US about to declare immigration amnesty

Biden’s broom for Trump’s Immigration Barriers

President Joe Biden signed half a dozen executive orders including immigration amnesty on Wednesday to reverse several hardline immigration policies put in place by former President Donald Trump, although migration experts warn that it will take months or longer to unravel many of the restrictions imposed in the past four years.

Immigration Amnesty
In a sharp departure from his Republican predecessor, Biden, a Democrat, also sent an immigration bill to lawmakers that proposes opening a path to citizenship for millions of immigrants living in the United States unlawfully, granting immigration amnesty. Biden also signed an order reversing a Trump order preventing illegal migrants from being counted for congressional districts.

Biden also signed a memorandum directing the Department of Homeland Security and the U.S. attorney general to preserve the Deferred Action for Childhood Arrivals (DACA) program. This program protects migrants who came to the country as children from deportation. Biden’s order also reversed Trump’s executive order calling for stricter interior immigration enforcement.

Taken together, the actions show Biden is beginning his presidency with a sharp focus on immigration, just as Trump kept the issue at the center of his policy agenda until the last days of his administration. In one of his rare post-election public appearances, Trump visited a section of the U.S.-Mexico border wall earlier this month.

Lifting Travel Ban
The executive actions signed at a ceremony at the White House included immediately lifting a travel ban on 13 mostly Muslim-majority and African countries, halting construction of the U.S.-Mexico border wall.

Biden’s decision to immediately roll back Trump’s travel ban won praise from business groups and migrant advocates. Myron Brilliant, an executive at the U.S. Chamber of Commerce, said the ban was “was not aligned with American values” and its reversal would help “restore our credibility on the global stage.”

Since December 2017, after a revised version of the ban was upheld by the U.S. Supreme Court, some 40,000 people have been barred from entering the United States under the ban, according to State Department data.

Asylum Protections in US
Biden plans additional executive actions on Jan. 29 to restore U.S. asylum protections, strengthen refugee processing and set up a task force to reunify families still separated by Trump’s border policies, according to a memo shared with lawmakers and obtained by Reuters.
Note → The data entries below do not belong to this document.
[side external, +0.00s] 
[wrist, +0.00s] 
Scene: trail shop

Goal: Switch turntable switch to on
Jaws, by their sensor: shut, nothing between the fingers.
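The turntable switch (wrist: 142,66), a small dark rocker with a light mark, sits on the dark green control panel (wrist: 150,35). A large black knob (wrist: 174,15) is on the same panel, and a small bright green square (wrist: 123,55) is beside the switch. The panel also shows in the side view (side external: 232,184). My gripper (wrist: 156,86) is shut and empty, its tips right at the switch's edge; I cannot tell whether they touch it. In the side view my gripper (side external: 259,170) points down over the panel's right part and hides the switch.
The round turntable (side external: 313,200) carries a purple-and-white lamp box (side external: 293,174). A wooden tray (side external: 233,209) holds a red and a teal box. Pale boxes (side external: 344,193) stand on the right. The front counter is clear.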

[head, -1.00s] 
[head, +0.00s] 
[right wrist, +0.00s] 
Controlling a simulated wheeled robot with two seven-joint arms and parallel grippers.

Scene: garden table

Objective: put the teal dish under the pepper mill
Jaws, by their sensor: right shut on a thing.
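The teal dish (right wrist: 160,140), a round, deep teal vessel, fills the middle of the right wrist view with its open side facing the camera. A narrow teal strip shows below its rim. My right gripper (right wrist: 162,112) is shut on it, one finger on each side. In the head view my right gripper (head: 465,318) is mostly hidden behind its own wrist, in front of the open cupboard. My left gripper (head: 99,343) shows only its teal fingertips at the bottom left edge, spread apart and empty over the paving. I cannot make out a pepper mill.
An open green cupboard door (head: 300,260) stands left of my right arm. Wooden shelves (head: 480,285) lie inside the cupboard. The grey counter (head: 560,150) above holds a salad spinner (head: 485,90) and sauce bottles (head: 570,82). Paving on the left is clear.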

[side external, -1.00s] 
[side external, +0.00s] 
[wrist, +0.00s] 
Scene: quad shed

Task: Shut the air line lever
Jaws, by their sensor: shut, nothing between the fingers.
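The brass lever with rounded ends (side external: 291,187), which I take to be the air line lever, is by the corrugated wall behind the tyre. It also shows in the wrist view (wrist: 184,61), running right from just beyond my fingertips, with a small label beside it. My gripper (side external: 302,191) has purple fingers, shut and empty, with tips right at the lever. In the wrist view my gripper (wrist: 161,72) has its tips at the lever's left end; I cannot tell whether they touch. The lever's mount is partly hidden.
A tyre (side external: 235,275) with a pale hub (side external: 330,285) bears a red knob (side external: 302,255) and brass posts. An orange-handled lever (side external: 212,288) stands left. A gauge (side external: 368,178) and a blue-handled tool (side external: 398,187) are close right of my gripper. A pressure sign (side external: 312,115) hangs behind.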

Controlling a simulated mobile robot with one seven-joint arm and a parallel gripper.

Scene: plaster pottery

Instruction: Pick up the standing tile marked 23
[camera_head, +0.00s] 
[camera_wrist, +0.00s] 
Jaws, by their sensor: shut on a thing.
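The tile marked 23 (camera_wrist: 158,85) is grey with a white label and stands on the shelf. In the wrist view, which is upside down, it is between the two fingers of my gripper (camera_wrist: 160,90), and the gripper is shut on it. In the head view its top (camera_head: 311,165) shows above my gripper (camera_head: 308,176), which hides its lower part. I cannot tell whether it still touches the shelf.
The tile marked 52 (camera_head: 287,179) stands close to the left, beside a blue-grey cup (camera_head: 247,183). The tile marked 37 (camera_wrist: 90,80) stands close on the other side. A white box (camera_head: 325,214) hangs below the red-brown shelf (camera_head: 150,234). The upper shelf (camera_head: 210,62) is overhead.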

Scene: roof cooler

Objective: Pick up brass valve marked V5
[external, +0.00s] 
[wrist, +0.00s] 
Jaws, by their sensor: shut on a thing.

At the same time, the Biden administration will also review barriers to legal immigration put in place by Trump over the past four years, including a regulation that made it harder for poorer immigrants to get permanent residency, the memo said.

The new president is also expected on Jan. 29 to end a Trump program called the Migrant Protection Protocols, according to a person familiar with the plan. The program has left tens of thousands of asylum seekers waiting in Mexico for U.S. court hearings, with many stuck for months in squalid tent camps near the southwest border.